Task requirements
Give again, word for word, each line from the top of the listing through the line that holds "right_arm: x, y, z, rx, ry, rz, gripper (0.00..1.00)".

[Records of robot episodes]
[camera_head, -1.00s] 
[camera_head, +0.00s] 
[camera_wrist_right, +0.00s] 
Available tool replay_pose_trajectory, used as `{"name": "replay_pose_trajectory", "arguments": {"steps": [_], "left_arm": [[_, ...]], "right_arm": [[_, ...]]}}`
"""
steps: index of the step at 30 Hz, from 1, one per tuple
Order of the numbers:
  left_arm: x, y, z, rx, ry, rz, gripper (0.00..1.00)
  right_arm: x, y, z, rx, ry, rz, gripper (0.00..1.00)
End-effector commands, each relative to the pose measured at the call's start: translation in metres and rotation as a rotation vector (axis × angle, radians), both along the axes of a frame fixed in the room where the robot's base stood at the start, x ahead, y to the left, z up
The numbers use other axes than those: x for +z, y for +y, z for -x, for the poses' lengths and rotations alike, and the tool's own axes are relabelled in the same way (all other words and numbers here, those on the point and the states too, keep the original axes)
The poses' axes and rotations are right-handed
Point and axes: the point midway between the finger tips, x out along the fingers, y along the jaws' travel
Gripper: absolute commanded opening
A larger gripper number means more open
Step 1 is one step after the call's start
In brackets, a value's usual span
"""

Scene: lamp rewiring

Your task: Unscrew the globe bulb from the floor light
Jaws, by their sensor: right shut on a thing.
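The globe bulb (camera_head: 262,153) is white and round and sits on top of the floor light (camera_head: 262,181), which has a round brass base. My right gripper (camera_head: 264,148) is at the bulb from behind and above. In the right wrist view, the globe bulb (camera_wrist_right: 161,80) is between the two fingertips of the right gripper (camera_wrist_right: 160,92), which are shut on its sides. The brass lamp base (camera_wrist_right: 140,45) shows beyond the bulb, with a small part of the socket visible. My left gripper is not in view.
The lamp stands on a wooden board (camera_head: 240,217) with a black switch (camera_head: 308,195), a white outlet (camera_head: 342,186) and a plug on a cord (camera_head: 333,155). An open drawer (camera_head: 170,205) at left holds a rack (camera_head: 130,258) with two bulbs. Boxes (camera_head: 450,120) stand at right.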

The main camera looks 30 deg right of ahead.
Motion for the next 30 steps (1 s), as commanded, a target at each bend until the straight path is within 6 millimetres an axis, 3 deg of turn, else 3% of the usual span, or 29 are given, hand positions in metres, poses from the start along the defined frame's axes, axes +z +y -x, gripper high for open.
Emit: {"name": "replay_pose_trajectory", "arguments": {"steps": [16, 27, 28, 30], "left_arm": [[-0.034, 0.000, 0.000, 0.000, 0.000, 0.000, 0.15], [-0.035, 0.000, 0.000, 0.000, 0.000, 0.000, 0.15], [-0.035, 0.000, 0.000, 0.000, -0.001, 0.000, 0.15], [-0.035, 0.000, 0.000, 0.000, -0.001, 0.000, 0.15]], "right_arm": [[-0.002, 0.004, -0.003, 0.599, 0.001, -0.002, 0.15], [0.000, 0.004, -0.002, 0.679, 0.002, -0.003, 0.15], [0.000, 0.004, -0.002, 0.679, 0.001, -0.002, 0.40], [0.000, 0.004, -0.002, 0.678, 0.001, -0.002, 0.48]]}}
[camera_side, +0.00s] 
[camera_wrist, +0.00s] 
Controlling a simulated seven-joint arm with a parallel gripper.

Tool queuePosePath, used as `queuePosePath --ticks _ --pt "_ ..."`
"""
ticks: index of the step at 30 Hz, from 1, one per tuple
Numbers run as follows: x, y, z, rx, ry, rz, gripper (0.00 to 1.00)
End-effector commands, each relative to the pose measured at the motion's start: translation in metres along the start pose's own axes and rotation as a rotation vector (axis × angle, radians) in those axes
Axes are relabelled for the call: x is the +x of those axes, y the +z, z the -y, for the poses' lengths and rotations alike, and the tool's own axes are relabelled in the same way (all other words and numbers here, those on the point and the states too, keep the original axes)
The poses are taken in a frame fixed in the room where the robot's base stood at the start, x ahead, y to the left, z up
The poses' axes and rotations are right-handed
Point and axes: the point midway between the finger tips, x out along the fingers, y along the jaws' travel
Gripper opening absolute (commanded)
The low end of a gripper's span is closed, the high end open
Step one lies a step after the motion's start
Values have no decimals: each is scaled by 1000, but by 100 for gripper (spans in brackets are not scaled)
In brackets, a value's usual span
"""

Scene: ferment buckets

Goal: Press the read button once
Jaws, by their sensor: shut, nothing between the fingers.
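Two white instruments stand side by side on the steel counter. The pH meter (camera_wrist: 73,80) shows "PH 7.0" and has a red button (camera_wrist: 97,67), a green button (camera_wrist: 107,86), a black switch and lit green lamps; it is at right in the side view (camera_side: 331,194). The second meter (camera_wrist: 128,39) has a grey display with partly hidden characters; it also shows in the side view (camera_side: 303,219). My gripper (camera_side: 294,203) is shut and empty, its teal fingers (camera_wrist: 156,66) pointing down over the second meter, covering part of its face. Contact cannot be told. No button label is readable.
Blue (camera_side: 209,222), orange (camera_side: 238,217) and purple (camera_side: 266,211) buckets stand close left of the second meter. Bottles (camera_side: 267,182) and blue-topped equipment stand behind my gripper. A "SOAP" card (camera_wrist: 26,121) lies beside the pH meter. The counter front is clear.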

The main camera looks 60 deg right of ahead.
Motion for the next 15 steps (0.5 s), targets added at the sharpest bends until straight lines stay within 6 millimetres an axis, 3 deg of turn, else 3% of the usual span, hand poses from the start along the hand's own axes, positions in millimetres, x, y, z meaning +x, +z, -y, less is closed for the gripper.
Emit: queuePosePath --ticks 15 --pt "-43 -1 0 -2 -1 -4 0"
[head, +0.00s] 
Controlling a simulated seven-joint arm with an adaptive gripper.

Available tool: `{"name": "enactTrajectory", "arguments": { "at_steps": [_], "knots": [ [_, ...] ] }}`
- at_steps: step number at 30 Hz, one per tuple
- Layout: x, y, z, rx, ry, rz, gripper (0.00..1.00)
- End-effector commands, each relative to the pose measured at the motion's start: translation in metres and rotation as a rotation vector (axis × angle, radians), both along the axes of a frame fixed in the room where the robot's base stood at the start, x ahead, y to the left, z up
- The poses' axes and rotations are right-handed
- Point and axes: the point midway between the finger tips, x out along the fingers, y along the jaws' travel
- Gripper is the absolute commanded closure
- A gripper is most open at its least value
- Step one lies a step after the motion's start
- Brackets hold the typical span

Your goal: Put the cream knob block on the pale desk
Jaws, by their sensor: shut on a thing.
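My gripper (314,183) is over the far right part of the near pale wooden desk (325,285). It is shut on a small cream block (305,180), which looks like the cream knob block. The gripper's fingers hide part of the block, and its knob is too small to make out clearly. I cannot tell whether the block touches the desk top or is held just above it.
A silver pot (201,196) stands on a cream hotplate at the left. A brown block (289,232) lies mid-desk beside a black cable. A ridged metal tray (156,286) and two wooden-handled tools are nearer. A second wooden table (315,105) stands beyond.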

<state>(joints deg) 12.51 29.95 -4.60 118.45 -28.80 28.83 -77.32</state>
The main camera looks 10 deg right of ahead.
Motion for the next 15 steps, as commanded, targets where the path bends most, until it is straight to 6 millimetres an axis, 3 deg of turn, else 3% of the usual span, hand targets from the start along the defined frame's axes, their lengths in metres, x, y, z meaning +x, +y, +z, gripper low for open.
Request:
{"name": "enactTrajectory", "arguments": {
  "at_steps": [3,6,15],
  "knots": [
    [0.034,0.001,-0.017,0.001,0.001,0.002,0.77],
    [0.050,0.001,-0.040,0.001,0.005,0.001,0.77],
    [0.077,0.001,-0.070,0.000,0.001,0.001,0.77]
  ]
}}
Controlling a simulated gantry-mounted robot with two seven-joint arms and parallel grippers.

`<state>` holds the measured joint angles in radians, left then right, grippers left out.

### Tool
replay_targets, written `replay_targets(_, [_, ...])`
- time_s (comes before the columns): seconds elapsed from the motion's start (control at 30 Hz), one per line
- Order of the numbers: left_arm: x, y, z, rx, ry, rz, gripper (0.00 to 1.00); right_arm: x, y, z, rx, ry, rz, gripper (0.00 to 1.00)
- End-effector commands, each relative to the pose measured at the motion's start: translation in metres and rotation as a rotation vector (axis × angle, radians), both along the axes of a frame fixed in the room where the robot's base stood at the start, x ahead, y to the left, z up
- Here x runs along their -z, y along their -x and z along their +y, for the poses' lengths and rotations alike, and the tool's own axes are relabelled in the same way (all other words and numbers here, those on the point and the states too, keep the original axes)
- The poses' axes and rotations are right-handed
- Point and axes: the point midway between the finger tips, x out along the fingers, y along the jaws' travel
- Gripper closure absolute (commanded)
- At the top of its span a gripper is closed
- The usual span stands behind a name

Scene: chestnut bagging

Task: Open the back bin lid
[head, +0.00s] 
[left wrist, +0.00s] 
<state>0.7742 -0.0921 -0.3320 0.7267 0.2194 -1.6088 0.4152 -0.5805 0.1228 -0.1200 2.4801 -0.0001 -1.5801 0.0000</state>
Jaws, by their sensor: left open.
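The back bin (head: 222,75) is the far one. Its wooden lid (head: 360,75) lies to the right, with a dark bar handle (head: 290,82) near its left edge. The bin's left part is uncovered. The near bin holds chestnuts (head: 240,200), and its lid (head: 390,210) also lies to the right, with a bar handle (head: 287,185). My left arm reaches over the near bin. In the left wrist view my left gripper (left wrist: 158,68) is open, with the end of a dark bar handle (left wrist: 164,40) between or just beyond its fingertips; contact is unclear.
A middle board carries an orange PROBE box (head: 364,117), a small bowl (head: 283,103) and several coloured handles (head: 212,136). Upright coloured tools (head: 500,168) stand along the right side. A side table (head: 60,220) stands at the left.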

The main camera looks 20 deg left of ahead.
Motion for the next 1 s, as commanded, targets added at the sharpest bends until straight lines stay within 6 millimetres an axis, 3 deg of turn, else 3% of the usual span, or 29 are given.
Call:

Exercise result
[camera_head, -1.00s] 
[camera_head, +0.00s] 
[camera_wrist_right, +0.00s] 
Available tool replay_pose_trajectory, used as `{"name": "replay_pose_trajectory", "arguments": {"steps": [_], "left_arm": [[_, ...]], "right_arm": [[_, ...]]}}`
"""
steps: index of the step at 30 Hz, from 1, one per tuple
Order of the numbers:
  left_arm: x, y, z, rx, ry, rz, gripper (0.00..1.00)
  right_arm: x, y, z, rx, ry, rz, gripper (0.00..1.00)

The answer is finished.